In order to develop a growth mindset in science classrooms and achieve the vision of NGSS, it will be important to transition from a traditional model of science instruction toward a next generation model of instruction.
In a traditional model, content flows through the instructor, who models and demonstrates and explains scientific ideas to students. Students, for their part, recall facts, repeat demonstrations they have seen, and summarize phenomena. Students are not actually experimenting or designing on their own. They also aren’t learning to take risks, cope with mistakes, and learn from their mistakes. They are therefore not being scientists and engineers.
Instead, developing a growth mindset and achieving the vision of NGSS will require a next generation model of instruction. In this full inquiry next generation model, the teacher plays the role of coach as students engage in the three dimensions—the skills (science and engineering practices) dimension, the content (disciplinary core ideas) dimension, and the systems thinking (crosscutting concepts) dimension.
Students develop and use the science and engineering practices that will enable them to develop and use the content, or disciplinary core ideas. They will connect these ideas through crosscutting concepts.
That is really the value for learning: the outcomes aren’t known by either the teacher or the students. That's how science and engineering skills are developed, by interacting with material in an open inquiry environment without a pre-determined outcome.

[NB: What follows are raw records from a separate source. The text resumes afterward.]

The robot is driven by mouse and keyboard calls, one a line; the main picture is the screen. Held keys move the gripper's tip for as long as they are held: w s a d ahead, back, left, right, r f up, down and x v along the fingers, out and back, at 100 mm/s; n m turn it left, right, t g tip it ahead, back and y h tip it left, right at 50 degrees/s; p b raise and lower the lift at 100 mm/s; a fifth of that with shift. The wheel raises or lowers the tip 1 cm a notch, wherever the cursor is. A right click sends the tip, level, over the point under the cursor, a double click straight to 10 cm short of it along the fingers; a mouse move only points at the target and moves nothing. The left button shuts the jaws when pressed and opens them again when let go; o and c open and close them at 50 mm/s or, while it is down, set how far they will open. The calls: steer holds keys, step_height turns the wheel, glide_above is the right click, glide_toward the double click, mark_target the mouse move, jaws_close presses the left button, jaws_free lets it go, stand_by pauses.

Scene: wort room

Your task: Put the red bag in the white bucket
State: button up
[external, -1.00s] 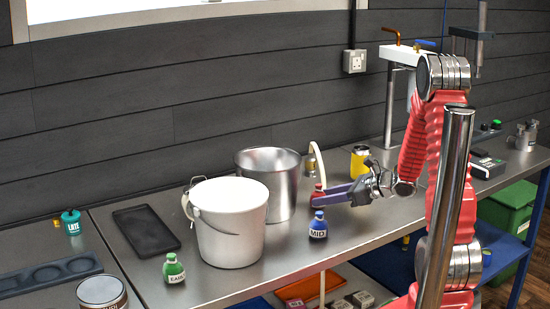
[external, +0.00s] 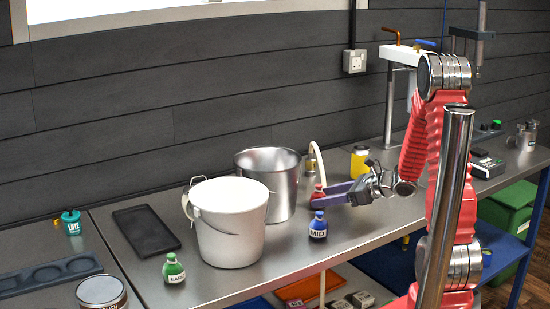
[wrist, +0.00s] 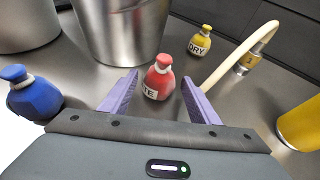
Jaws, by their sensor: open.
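The red bag (wrist: 158,80) stands upright on the metal bench, with a white label on its front. In the wrist view it stands between the purple fingers of my gripper (wrist: 158,100), with a gap on each side. In the external view the red bag (external: 318,197) is partly covered by my gripper (external: 335,195), which is low over the bench and open.
A steel pot (external: 268,160) stands behind the bucket. A blue bag (external: 318,228) stands near the front edge, a green bag (external: 173,270) left of the bucket. A yellow bag (wrist: 200,40), a hose (wrist: 240,50) and a yellow can (external: 359,160) are near the gripper.

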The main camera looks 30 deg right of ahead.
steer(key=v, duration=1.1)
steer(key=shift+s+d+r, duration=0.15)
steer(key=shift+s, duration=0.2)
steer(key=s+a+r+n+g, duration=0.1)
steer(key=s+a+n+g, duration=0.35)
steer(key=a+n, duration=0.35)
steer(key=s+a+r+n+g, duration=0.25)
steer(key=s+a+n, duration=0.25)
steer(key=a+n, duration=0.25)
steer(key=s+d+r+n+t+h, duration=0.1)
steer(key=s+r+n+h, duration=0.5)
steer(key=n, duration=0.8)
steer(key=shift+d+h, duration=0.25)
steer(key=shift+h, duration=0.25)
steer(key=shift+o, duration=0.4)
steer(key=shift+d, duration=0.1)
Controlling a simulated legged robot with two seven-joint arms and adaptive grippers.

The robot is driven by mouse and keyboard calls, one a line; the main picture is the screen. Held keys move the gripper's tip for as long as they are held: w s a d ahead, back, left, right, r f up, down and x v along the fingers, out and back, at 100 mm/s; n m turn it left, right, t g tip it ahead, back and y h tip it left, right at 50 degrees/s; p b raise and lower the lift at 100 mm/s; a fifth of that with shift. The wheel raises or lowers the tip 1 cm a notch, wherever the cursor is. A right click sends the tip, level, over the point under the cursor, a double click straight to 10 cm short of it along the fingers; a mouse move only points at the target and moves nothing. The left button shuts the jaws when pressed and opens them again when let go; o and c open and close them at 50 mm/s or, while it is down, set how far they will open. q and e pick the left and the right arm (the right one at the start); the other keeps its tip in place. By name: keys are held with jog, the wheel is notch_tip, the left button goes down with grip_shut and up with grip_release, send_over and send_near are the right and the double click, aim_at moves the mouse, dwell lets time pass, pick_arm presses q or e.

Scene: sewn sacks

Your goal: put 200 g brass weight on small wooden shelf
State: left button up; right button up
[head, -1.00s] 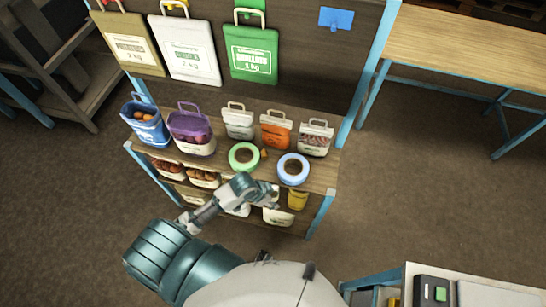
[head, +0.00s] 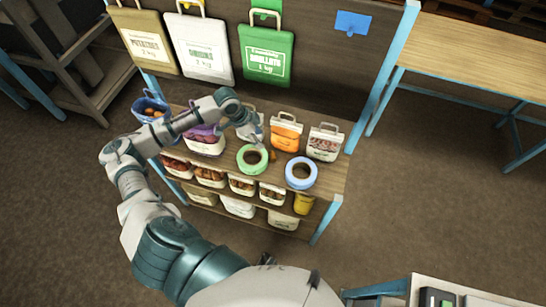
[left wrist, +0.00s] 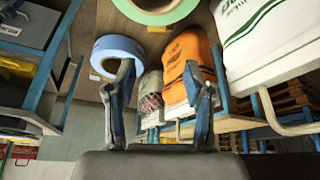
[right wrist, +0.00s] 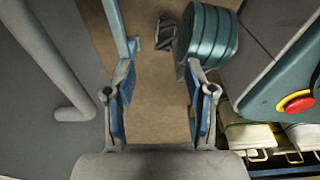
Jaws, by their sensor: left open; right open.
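A wooden shelf unit with blue posts stands ahead; its top board (head: 325,180) carries sacks and tape rolls. A small brown-orange object (head: 272,155) sits between the green roll (head: 252,158) and the blue roll (head: 301,173); it is too small to tell whether it is the brass weight. My left gripper (head: 256,135) is above the top board by the white sack, partly blurred into it. In the left wrist view it is open (left wrist: 163,100) and empty, with the orange sack (left wrist: 188,65) beyond the fingers. My right gripper (right wrist: 162,112) is open and empty over floor.
An orange sack (head: 286,131) and a patterned white sack (head: 324,142) stand at the right of the top board. Large bags hang on the back panel (head: 330,75). A wooden table (head: 480,55) is at right. A counter with a device (head: 440,298) is at lower right.

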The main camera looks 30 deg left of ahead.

And that's how the level of rigor and challenge can be adjusted in the real time from one week to the next.
Through development and use of these practices, students can plan investigations, analyze data, argue from evidence, ask questions and define problems, and more. This is not a role the teacher plays, but instead coaches students to do.
This is because a next generation inquiry environment should challenge a student's higher order thinking. When you challenge students to create, evaluate, and analyze, the students explore their own ideas, working authentically and engaging with the material.

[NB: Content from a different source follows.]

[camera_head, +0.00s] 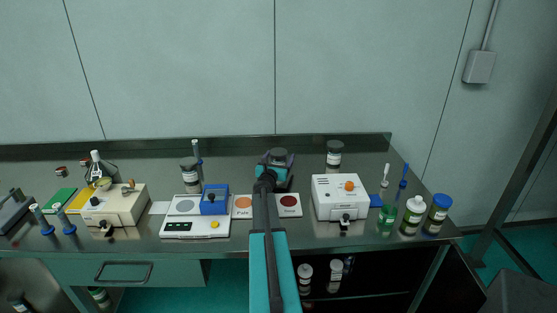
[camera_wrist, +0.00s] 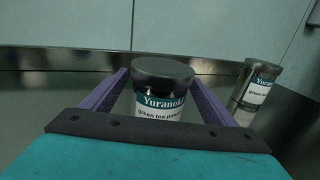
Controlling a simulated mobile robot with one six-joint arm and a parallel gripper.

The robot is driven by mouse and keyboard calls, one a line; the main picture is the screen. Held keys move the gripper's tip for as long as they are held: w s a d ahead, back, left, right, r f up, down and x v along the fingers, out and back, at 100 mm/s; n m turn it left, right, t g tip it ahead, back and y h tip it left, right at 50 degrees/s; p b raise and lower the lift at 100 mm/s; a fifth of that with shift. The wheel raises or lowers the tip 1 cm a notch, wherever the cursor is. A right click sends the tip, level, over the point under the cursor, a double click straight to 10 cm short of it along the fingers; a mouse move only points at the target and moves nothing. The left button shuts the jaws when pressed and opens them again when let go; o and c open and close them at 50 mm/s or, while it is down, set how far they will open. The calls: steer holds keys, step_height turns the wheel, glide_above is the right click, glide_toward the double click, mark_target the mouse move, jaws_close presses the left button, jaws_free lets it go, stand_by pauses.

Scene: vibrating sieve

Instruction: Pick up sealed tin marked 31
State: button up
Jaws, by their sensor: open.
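A tin (camera_wrist: 161,95) with a dark lid and a white and teal label reading "Yuranok…" and "green tea powder" stands upright between my gripper's purple fingers in the wrist view. My gripper (camera_wrist: 159,76) is open, with one finger on each side of the tin. I cannot tell whether the fingers touch it. No number 31 is readable. A second, similar tin (camera_wrist: 257,85) stands to the right, outside the fingers; in the head view a dark-lidded tin (camera_head: 334,156) stands near the back edge. My arm largely hides the gripper's tin in the head view.
A white device with an orange knob (camera_head: 341,197) stands right of my arm. A balance (camera_head: 194,228) with a blue box (camera_head: 214,200) is to the left. Bottles (camera_head: 413,214) stand at the right end. The bench's raised back edge (camera_head: 230,145) is close behind the tins.

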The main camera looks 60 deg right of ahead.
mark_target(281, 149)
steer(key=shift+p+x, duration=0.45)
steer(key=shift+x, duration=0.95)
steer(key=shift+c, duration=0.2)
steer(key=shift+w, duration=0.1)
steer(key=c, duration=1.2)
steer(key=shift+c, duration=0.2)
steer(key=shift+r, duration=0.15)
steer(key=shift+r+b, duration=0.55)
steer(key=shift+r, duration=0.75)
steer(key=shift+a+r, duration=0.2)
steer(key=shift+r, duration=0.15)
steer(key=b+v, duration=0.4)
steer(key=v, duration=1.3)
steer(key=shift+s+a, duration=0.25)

The purpose of experimenting and prototyping in the classroom is for students to take something they thought about, create a plan, and then carry it out.
That's why planning is so important. It’s where students create something new to solve a problem or answer a question. They create an idea and then establish how they’ll test it. They evaluate and analyze the results of those tests to form judgments and claims, and to support those claims with evidence.
These are all examples of higher order thinking skills in action.
The Role of the Teacher
Teachers play a vital role in this next generation model. Their job is not to impart facts; a textbook can do that. They’re there to help students engage appropriately, redirect and monitor them, and adjust supports along the way.
For example, educators can create accountability through checkpoints to help encourage and nurture their students, maintain accountability, and teach a growth mindset.
As students go through these checkpoints, through trial and error, as they create a plan that doesn't turn out the way they expected, it doesn’t make sense to say, “You’re good at this.”
Instead, it makes sense to praise students’ effort and teach them to think about their thinking by helping students take what they've done and consider how it can be done differently. These checkpoints provide an opportunity to encourage students to analyze and evaluate their own work and their own outcome to create a new hypothesis or a new approach to the problem through a different prototype.
The teacher is still serving as a source of support, redirection, and monitoring, but students are allowed to work relatively freely, exploring their ideas and carrying out their plans. Student teams create those plans, then check in independently at established check-in points. At these points, teachers have the opportunity to ask questions, evaluate, differentiate, and redirect each team or the entire class as they see fit.
These checkpoints can be scaffolded depending on the grade level, but they’re important because they are one way that students learn what it means to be a scientist and engineer, and the level of work and collaboration that is expected of them.
This is a difficult process, but it’s worthwhile because in the younger grades, you’re working toward the blank notebook. Come fourth grade, students are planning their experiments in notebooks on their own, without the guidance of pre-written materials.
No Longer an “I Do, We Do, You Do” Mode
It’s important to note that the way a student thinks about mistakes is very much influenced by whether the teacher sets up the classroom to encourage a growth mindset. For example, part of the shift away from the traditional model of instruction means moving away from an “I do, we do, you do” mode because if I do it, and then we do it, what is there left for you to do?
The way the next generation inquiry environment needs to be structured is “you do, we do, I do.” Encouraging the “you do” model and praising effort rather than smartness is a good way to begin to develop a growth mindset in students.
With this new next generation model of instruction, students will be challenged beyond their present skills and knowledge. It is important that students be pushed to step into unknowns and take risks that they're not quite ready for.
Only when they are challenged do they have the best chance of going on to higher education and careers in which they think critically and perhaps become professional scientists or engineers, innovating and contributing to global scientific knowledge and engineering solutions.
This post was updated on Feb. 16, 2018.